Value For Money: Not cheap by any means but could you put together a separate streamer, DAC and amplifier system of this quality for less? I don’t think so.
The precise, lively and dynamic sound you expect from Naim, without the hassle of individual components
Anything easier to set up would be hard to imagine
Understated good looks ooze quality
Would be even better with a phono stage
Not a con as such but this is not one for the box swappers – if this is right for you, you might never need anything else
Price – £3,785
– 1 x coaxial BNC – up to 24bits/192kHz
– 1 x coaxial RCA – up to 24bits/192kHz
– 3 x optical TOSlink – up to 24bits/96kHz
– 1 x front panel mini-TOSLINK – up to 24/96kHz
Analogue – 2 x RCA, 1 x front panel 3.5mm jack (combined optical), 1 x DIN
USB – 1 x front panel Type A socket
Input Sensitivity – 270mV at 47kΩ
Wi-Fi – (802.11 g or n at 2.4GHz), F type (plus PAL adapter)
Antenna – 802.11 b/g at 2.4GHz
Spotify Connect, Tidal ,Bluetooth (SBC, AAC and aptX Classic, aptX Low Latency)
Digital (S/PDIF) – 1 x BNC (75Ω)
Analogue – Speaker output, preamp output (RCA)
Power Output – 80W per channel into 8Ω, 120W per channel into 4Ω (0.1% THD both channel driven)
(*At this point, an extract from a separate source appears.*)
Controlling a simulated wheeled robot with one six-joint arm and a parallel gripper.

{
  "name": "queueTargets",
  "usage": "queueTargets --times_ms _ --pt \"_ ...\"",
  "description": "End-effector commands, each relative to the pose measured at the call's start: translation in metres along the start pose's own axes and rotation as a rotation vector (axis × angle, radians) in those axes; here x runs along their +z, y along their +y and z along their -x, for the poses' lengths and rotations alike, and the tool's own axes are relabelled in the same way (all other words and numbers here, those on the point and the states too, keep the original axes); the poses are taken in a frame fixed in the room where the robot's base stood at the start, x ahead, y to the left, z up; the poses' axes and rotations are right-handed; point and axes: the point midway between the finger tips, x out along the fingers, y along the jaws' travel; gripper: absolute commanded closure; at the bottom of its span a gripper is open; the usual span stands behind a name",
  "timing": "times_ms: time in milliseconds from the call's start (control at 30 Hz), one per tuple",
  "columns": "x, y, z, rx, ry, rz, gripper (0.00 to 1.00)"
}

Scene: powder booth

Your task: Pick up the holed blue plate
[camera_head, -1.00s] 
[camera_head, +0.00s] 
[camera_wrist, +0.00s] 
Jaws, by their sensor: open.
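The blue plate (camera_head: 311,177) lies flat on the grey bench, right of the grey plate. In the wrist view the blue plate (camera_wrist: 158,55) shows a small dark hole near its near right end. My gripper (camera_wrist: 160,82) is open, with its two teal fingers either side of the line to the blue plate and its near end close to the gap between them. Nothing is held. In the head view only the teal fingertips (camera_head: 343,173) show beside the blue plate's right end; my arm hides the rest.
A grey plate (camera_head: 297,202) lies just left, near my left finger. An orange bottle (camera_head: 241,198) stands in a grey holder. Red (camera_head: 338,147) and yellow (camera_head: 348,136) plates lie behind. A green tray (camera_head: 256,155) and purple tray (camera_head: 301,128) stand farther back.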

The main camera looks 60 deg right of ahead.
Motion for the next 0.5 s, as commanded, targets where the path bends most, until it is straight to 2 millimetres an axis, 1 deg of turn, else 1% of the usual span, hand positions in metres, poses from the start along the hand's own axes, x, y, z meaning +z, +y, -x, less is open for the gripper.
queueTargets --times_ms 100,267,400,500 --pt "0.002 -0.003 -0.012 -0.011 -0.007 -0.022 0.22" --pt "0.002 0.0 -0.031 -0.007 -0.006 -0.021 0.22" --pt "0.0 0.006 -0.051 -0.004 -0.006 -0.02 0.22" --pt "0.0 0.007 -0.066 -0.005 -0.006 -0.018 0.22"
Frequency Response – 10Hz-20kHz, +0.1/-0.5dB
Signal-to-Noise Ratio – W85dB A-WTD ref 1W 8 Ω
Output Impedance – 22Ω
Load Impedance – 10kΩ min
Sub Output – 1 x RCA pair
Headphone Output – 1 x 3.5mm jack
Remote Control – Infra Red (RC5)
WAV (up to 24bit/192kHz)
AIFF (up to 24bit/192kHz)
FLAC (up to 24bit/192kHz)
DSD (single rate DSF64 & DFF64 only)
ALAC (up to 24bit/96kHz)
WMA (up to 16bit/48kHz) must be WMA 9.2
Ogg Vorbis (up to 16bit/48kHz)
M4a (CBR and VBR up to 320kbit/s)
MP3 (CBR and VBR up to 320kbit/s)
Playlists – (M3U, PLS)
Internet Radio Provider – vTuner 5* full service
Internet Radio Formats: Windows Media-formatted content, MP3, ACC, Ogg Vorbis streams and MMS
Master: Will stream WAV, FLAC and AIFF (up to 24bit/48kHz), ALAC (up to 16bit/44.1kHz), AAC and MP3 (up to 16bit/48kHz) files only as MP3 320kbps quality.
DAB Tuning Range – Band III and L Band, F Type
FM Tuning Range – 87.5 – 108MHz, F Type
Handheld remote handset included and optional Naim app for iOS and Android.